[Robot episode records]

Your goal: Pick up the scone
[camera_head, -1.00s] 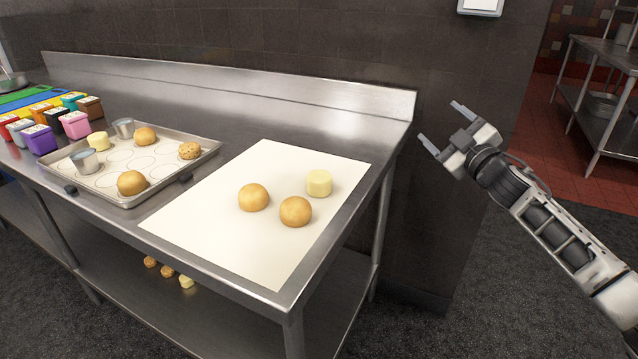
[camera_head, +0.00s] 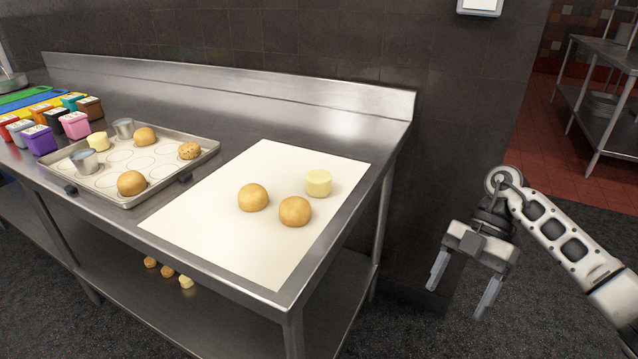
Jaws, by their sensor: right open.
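On the white sheet (camera_head: 205,225) lie two round golden-brown baked pieces, one at the left (camera_head: 253,198) and one nearer the front (camera_head: 295,211). A pale yellow, flat-topped cylindrical piece (camera_head: 319,183) stands behind them to the right. The tray holds another pale cylinder (camera_head: 98,141), two golden rounds (camera_head: 131,183) (camera_head: 145,136) and a speckled piece (camera_head: 190,150). Which of these is the scone I cannot tell for certain. My right gripper (camera_head: 457,302) is open and empty, pointing down, right of the table and clear of it. My left gripper is not in view.
The metal tray (camera_head: 128,202) also carries two metal cups (camera_head: 85,161) (camera_head: 123,128). Several coloured tubs (camera_head: 76,125) stand at the left. The steel table (camera_head: 235,279) has a raised back edge against the wall. Small baked pieces (camera_head: 167,271) show at the lower shelf.

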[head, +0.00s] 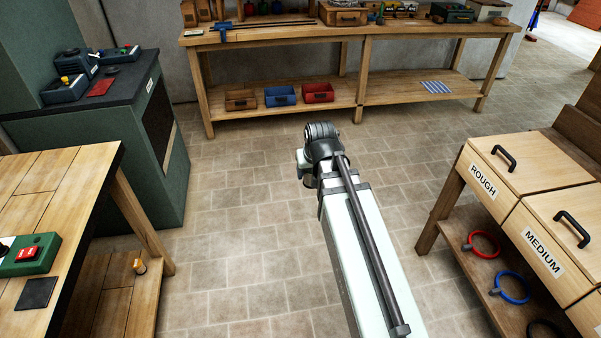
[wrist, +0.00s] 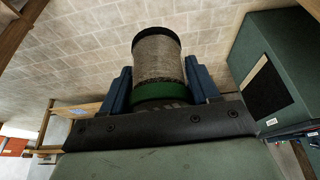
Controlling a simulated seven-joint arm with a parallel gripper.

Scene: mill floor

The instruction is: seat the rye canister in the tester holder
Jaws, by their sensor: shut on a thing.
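In the wrist view, my gripper (wrist: 159,76) has two blue fingers shut on the sides of a canister (wrist: 158,58). The canister has a grainy grey-brown body, a dark rim at its far end and a green band near my palm. No label shows on it, so I cannot tell that it is rye. It is held out over the tiled floor, touching nothing else that I can see. In the head view my arm hides the gripper and canister. I cannot make out a tester holder in either view.
A wooden bench (head: 60,195) at left bears a green box with a red button (head: 28,254). A dark-topped green cabinet (head: 120,88) stands behind it. A long workbench (head: 290,38) runs along the back. Drawers marked ROUGH (head: 482,182) and MEDIUM (head: 541,252) are at right. Floor between is clear.

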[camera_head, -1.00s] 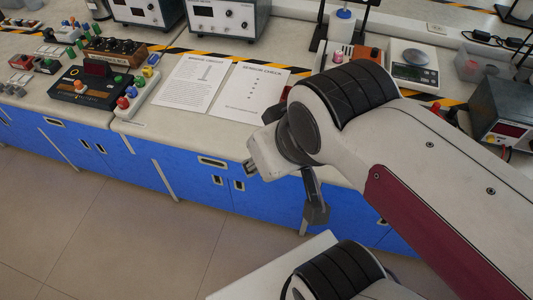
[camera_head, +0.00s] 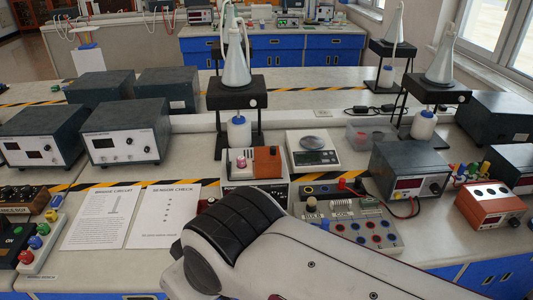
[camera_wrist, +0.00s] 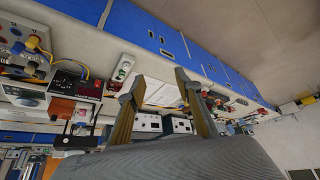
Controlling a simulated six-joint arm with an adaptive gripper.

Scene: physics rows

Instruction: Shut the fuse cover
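I cannot clearly make out a fuse cover. A small box with an orange block (camera_head: 267,163) on top stands mid-bench in the head view, beyond my arm; I cannot tell whether this block is the cover. My gripper (camera_wrist: 158,82) shows in the wrist view with its two fingers apart and nothing between them. It is away from the bench things, which appear upside down in that view. In the head view my arm crosses the bottom, and the gripper itself is out of sight.
A scale (camera_head: 313,151), a coil board (camera_head: 350,224) and a meter box (camera_head: 409,171) stand around the orange-topped box. Two paper sheets (camera_head: 165,215) lie to the left. A stand with a flask (camera_head: 236,95) rises behind. The bench front is partly hidden by my arm.

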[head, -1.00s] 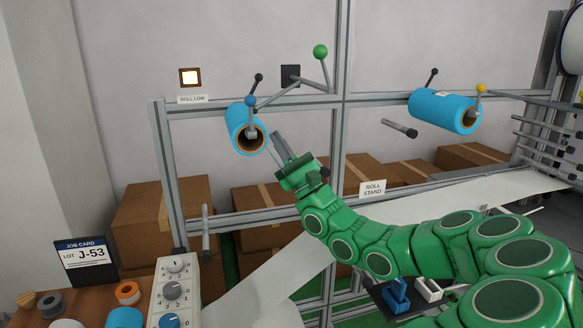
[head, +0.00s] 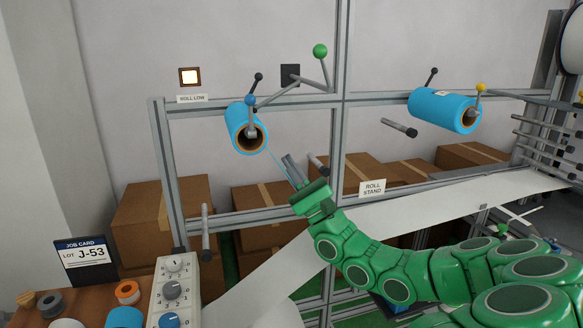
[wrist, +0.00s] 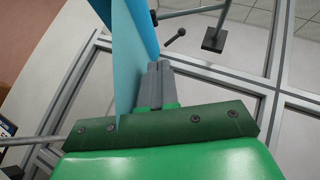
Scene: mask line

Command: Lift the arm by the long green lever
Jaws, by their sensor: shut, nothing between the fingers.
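The long green lever is a grey rod with a green ball knob (head: 320,51), standing up from the frame beside the upright post. A thin grey arm (head: 277,95) slopes from the lever's foot down left to the blue roll (head: 241,129), which hangs on the left of the stand. My gripper (head: 289,159) is below and right of this roll, well below the lever, with its grey fingers together and empty. In the wrist view the fingers (wrist: 160,75) point up beside a blue sheet or web (wrist: 126,60). The green knob is not seen in the wrist view.
A second blue roll (head: 443,110) with a yellow-knobbed lever (head: 481,88) is on the right. Bare grey spindles (head: 399,128) stick out of the frame. A lit ROLL LOW lamp (head: 190,77) is at upper left. Cardboard boxes (head: 163,215) stand behind the frame. A dial panel (head: 174,290) is at lower left.

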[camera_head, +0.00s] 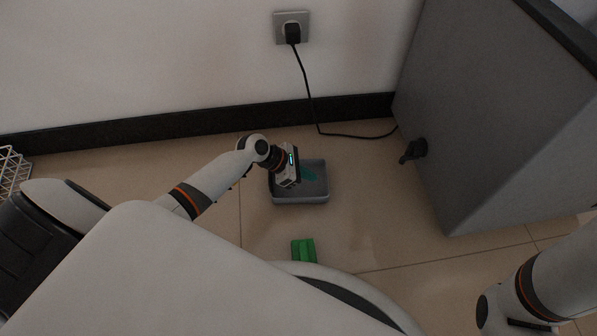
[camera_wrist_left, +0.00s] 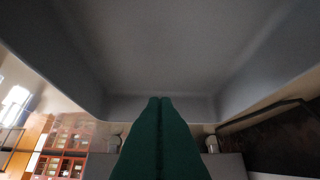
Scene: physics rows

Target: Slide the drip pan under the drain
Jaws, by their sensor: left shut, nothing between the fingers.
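The drip pan (camera_head: 302,199) is a shallow grey tray on the tiled floor, in the middle of the head view. The drain (camera_head: 413,151) is a black spigot low on the side of a grey cabinet, to the right of the pan and apart from it. My left gripper (camera_head: 309,175) has its teal fingers shut and empty, inside the pan's outline. In the left wrist view the pan's grey inside (camera_wrist_left: 160,50) fills the upper part, with the shut fingers (camera_wrist_left: 160,100) in front of it. Whether they touch the pan is unclear. My right gripper is out of view.
The large grey cabinet (camera_head: 490,110) stands at the right. A black cable runs from the wall plug (camera_head: 292,32) down to the floor behind the pan. A green object (camera_head: 303,250) lies in front of the pan. A white wire rack (camera_head: 12,172) stands far left. Floor between pan and drain is clear.

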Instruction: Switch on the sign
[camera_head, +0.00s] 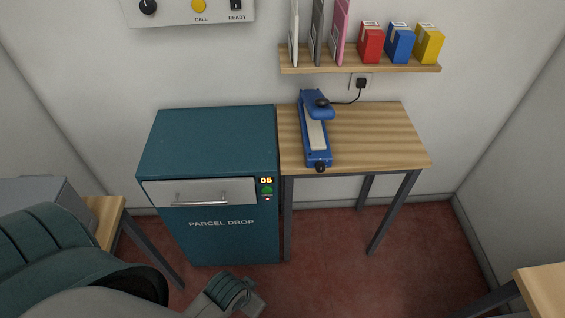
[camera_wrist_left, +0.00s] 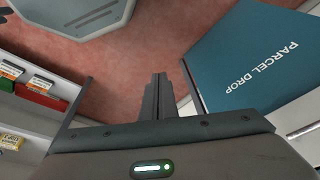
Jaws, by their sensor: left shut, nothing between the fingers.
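A white control panel (camera_head: 190,12) is on the back wall, cut off by the top edge of the head view. It carries a black knob (camera_head: 148,6), a yellow button (camera_head: 199,5) marked CALL and a dark switch (camera_head: 237,4) marked READY. The switch's position is too small and cropped to tell. No sign is recognizable in view. My left gripper's fingers (camera_wrist_left: 158,95) are together and empty in the left wrist view, low near the parcel drop cabinet (camera_wrist_left: 250,60) and away from the panel. My right gripper is not in view.
The teal parcel drop cabinet (camera_head: 210,140) stands below the panel, beside a wooden table (camera_head: 375,135) with a blue device (camera_head: 315,135). A wall shelf (camera_head: 360,66) holds folders and red, blue and yellow boxes. Red floor is open in front.

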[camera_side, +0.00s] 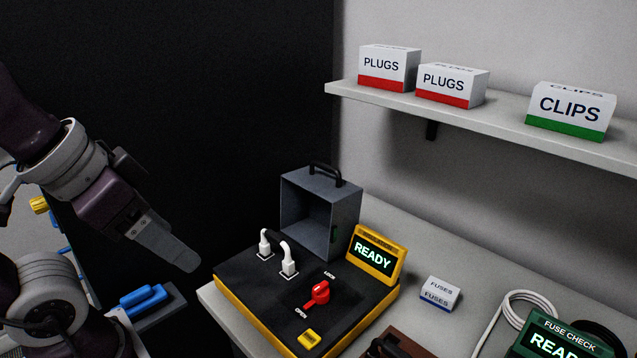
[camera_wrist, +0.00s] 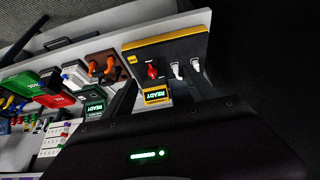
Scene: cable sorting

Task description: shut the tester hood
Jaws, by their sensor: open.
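The tester (camera_side: 240,285) is a yellow-edged box with a black top; it also shows in the wrist view (camera_wrist: 165,45). Its grey hood (camera_side: 345,222) is tipped up at the back, its hollow side facing the front, with a black handle (camera_side: 325,172) on top. Two white plugs joined by a short black cable (camera_side: 275,240) stand upright on the top. A red knob (camera_side: 318,293) sits between the LOCK and OPEN marks and points towards OPEN. My gripper (camera_side: 185,260) is open and empty, left of the tester and apart from it, seen nearly edge-on.
A yellow READY display (camera_side: 374,255) stands beside the hood. A FUSES box (camera_side: 439,293) and a green FUSE CHECK unit (camera_side: 560,340) lie to the right. A shelf (camera_side: 480,115) with PLUGS and CLIPS boxes hangs above. A blue-handled item (camera_side: 143,297) is below my gripper.

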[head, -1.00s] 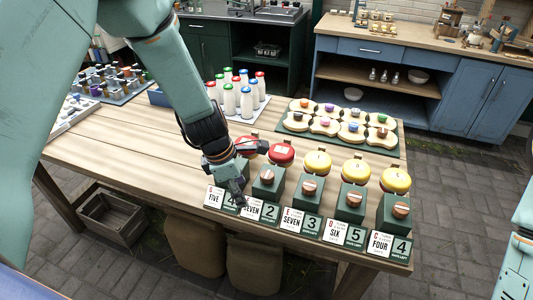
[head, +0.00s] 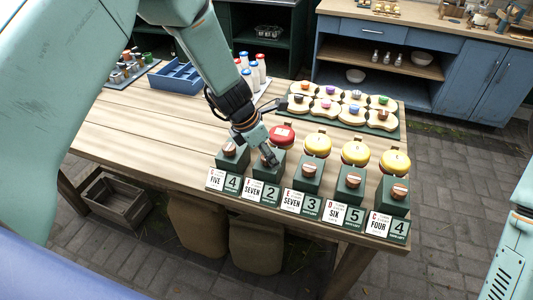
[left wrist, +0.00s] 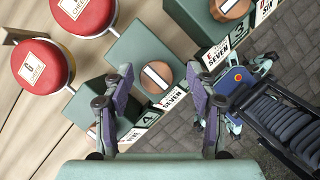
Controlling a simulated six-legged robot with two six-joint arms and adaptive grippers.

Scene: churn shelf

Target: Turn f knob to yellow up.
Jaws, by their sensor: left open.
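The f knob (left wrist: 157,77) is a brown round knob with a pale bar, on a dark green block (left wrist: 133,45) with a SEVEN card. In the head view the block (head: 263,172) is second from left, and my gripper partly hides its knob. A red cheese wheel (head: 282,135) stands behind it; it also shows in the left wrist view (left wrist: 84,13). My left gripper (left wrist: 159,76) is open, its fingers on either side of the knob; I cannot tell whether they touch it.
Similar knob blocks stand close by: one on the left (head: 230,150), others on the right (head: 308,172), with yellow wheels (head: 317,145) behind. A tray of bread slices (head: 390,127), bottles (head: 259,66) and a blue crate (head: 178,80) sit farther back.

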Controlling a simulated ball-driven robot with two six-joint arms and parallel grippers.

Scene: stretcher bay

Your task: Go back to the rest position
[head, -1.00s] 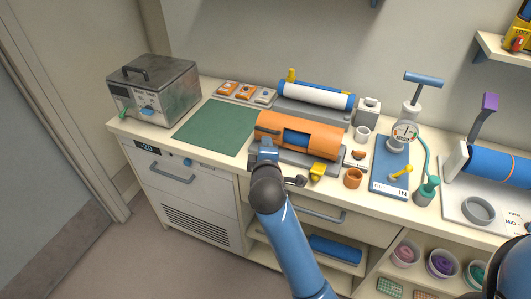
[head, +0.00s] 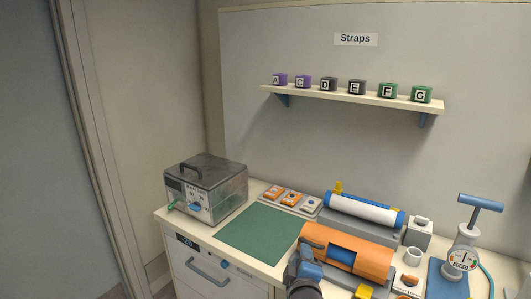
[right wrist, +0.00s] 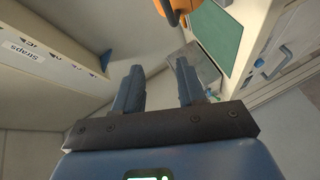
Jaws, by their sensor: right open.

AIM:
Repeat each entry precisely as it appears. Leave the pictures out.

EXERCISE RESPONSE:
Your goal: Pick up the scone
[camera_head, -1.00s] 
[camera_head, +0.00s] 
Jaws, by their sensor: right open.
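On the white sheet (camera_head: 205,225) lie two round golden-brown baked pieces, one at the left (camera_head: 253,198) and one nearer the front (camera_head: 295,211). A pale yellow, flat-topped cylindrical piece (camera_head: 319,183) stands behind them to the right. The tray holds another pale cylinder (camera_head: 98,141), two golden rounds (camera_head: 131,183) (camera_head: 145,136) and a speckled piece (camera_head: 190,150). Which of these is the scone I cannot tell for certain. My right gripper (camera_head: 457,302) is open and empty, pointing down, right of the table and clear of it. My left gripper is not in view.
The metal tray (camera_head: 128,202) also carries two metal cups (camera_head: 85,161) (camera_head: 123,128). Several coloured tubs (camera_head: 76,125) stand at the left. The steel table (camera_head: 235,279) has a raised back edge against the wall. Small baked pieces (camera_head: 167,271) show at the lower shelf.

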[head, +0.00s] 
[wrist, +0.00s] 
Controlling a simulated seven-joint arm with a parallel gripper.

Scene: mill floor

The instruction is: seat the rye canister in the tester holder
Jaws, by their sensor: shut on a thing.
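In the wrist view, my gripper (wrist: 159,76) has two blue fingers shut on the sides of a canister (wrist: 158,58). The canister has a grainy grey-brown body, a dark rim at its far end and a green band near my palm. No label shows on it, so I cannot tell that it is rye. It is held out over the tiled floor, touching nothing else that I can see. In the head view my arm hides the gripper and canister. I cannot make out a tester holder in either view.
A wooden bench (head: 60,195) at left bears a green box with a red button (head: 28,254). A dark-topped green cabinet (head: 120,88) stands behind it. A long workbench (head: 290,38) runs along the back. Drawers marked ROUGH (head: 482,182) and MEDIUM (head: 541,252) are at right. Floor between is clear.

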[camera_head, -1.00s] 
[camera_head, +0.00s] 
[camera_wrist, +0.00s] 
Controlling a simulated six-joint arm with an adaptive gripper.

Scene: physics rows

Instruction: Shut the fuse cover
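I cannot clearly make out a fuse cover. A small box with an orange block (camera_head: 267,163) on top stands mid-bench in the head view, beyond my arm; I cannot tell whether this block is the cover. My gripper (camera_wrist: 158,82) shows in the wrist view with its two fingers apart and nothing between them. It is away from the bench things, which appear upside down in that view. In the head view my arm crosses the bottom, and the gripper itself is out of sight.
A scale (camera_head: 313,151), a coil board (camera_head: 350,224) and a meter box (camera_head: 409,171) stand around the orange-topped box. Two paper sheets (camera_head: 165,215) lie to the left. A stand with a flask (camera_head: 236,95) rises behind. The bench front is partly hidden by my arm.

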[head, -1.00s] 
[head, +0.00s] 
[wrist, +0.00s] 
Scene: mask line

Command: Lift the arm by the long green lever
Jaws, by their sensor: shut, nothing between the fingers.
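The long green lever is a grey rod with a green ball knob (head: 320,51), standing up from the frame beside the upright post. A thin grey arm (head: 277,95) slopes from the lever's foot down left to the blue roll (head: 241,129), which hangs on the left of the stand. My gripper (head: 289,159) is below and right of this roll, well below the lever, with its grey fingers together and empty. In the wrist view the fingers (wrist: 160,75) point up beside a blue sheet or web (wrist: 126,60). The green knob is not seen in the wrist view.
A second blue roll (head: 443,110) with a yellow-knobbed lever (head: 481,88) is on the right. Bare grey spindles (head: 399,128) stick out of the frame. A lit ROLL LOW lamp (head: 190,77) is at upper left. Cardboard boxes (head: 163,215) stand behind the frame. A dial panel (head: 174,290) is at lower left.

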[camera_head, +0.00s] 
[camera_wrist_left, +0.00s] 
Scene: physics rows

Target: Slide the drip pan under the drain
Jaws, by their sensor: left shut, nothing between the fingers.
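The drip pan (camera_head: 302,199) is a shallow grey tray on the tiled floor, in the middle of the head view. The drain (camera_head: 413,151) is a black spigot low on the side of a grey cabinet, to the right of the pan and apart from it. My left gripper (camera_head: 309,175) has its teal fingers shut and empty, inside the pan's outline. In the left wrist view the pan's grey inside (camera_wrist_left: 160,50) fills the upper part, with the shut fingers (camera_wrist_left: 160,100) in front of it. Whether they touch the pan is unclear. My right gripper is out of view.
The large grey cabinet (camera_head: 490,110) stands at the right. A black cable runs from the wall plug (camera_head: 292,32) down to the floor behind the pan. A green object (camera_head: 303,250) lies in front of the pan. A white wire rack (camera_head: 12,172) stands far left. Floor between pan and drain is clear.

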Instruction: Switch on the sign
[camera_head, +0.00s] 
[camera_wrist_left, +0.00s] 
Jaws, by their sensor: left shut, nothing between the fingers.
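A white control panel (camera_head: 190,12) is on the back wall, cut off by the top edge of the head view. It carries a black knob (camera_head: 148,6), a yellow button (camera_head: 199,5) marked CALL and a dark switch (camera_head: 237,4) marked READY. The switch's position is too small and cropped to tell. No sign is recognizable in view. My left gripper's fingers (camera_wrist_left: 158,95) are together and empty in the left wrist view, low near the parcel drop cabinet (camera_wrist_left: 250,60) and away from the panel. My right gripper is not in view.
The teal parcel drop cabinet (camera_head: 210,140) stands below the panel, beside a wooden table (camera_head: 375,135) with a blue device (camera_head: 315,135). A wall shelf (camera_head: 360,66) holds folders and red, blue and yellow boxes. Red floor is open in front.

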[camera_side, +0.00s] 
[camera_wrist, +0.00s] 
Scene: cable sorting

Task description: shut the tester hood
Jaws, by their sensor: open.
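The tester (camera_side: 240,285) is a yellow-edged box with a black top; it also shows in the wrist view (camera_wrist: 165,45). Its grey hood (camera_side: 345,222) is tipped up at the back, its hollow side facing the front, with a black handle (camera_side: 325,172) on top. Two white plugs joined by a short black cable (camera_side: 275,240) stand upright on the top. A red knob (camera_side: 318,293) sits between the LOCK and OPEN marks and points towards OPEN. My gripper (camera_side: 185,260) is open and empty, left of the tester and apart from it, seen nearly edge-on.
A yellow READY display (camera_side: 374,255) stands beside the hood. A FUSES box (camera_side: 439,293) and a green FUSE CHECK unit (camera_side: 560,340) lie to the right. A shelf (camera_side: 480,115) with PLUGS and CLIPS boxes hangs above. A blue-handled item (camera_side: 143,297) is below my gripper.

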[head, -1.00s] 
[head, +0.00s] 
[left wrist, +0.00s] 
Controlling a simulated six-legged robot with two six-joint arms and adaptive grippers.

Scene: churn shelf

Target: Turn f knob to yellow up.
Jaws, by their sensor: left open.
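The f knob (left wrist: 157,77) is a brown round knob with a pale bar, on a dark green block (left wrist: 133,45) with a SEVEN card. In the head view the block (head: 263,172) is second from left, and my gripper partly hides its knob. A red cheese wheel (head: 282,135) stands behind it; it also shows in the left wrist view (left wrist: 84,13). My left gripper (left wrist: 159,76) is open, its fingers on either side of the knob; I cannot tell whether they touch it.
Similar knob blocks stand close by: one on the left (head: 230,150), others on the right (head: 308,172), with yellow wheels (head: 317,145) behind. A tray of bread slices (head: 390,127), bottles (head: 259,66) and a blue crate (head: 178,80) sit farther back.

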Controlling a simulated ball-driven robot with two six-joint arms and parallel grippers.

Scene: stretcher bay

Your task: Go back to the rest position
[head, -1.00s] 
[head, +0.00s] 
[right wrist, +0.00s] 
Jaws, by their sensor: right open.

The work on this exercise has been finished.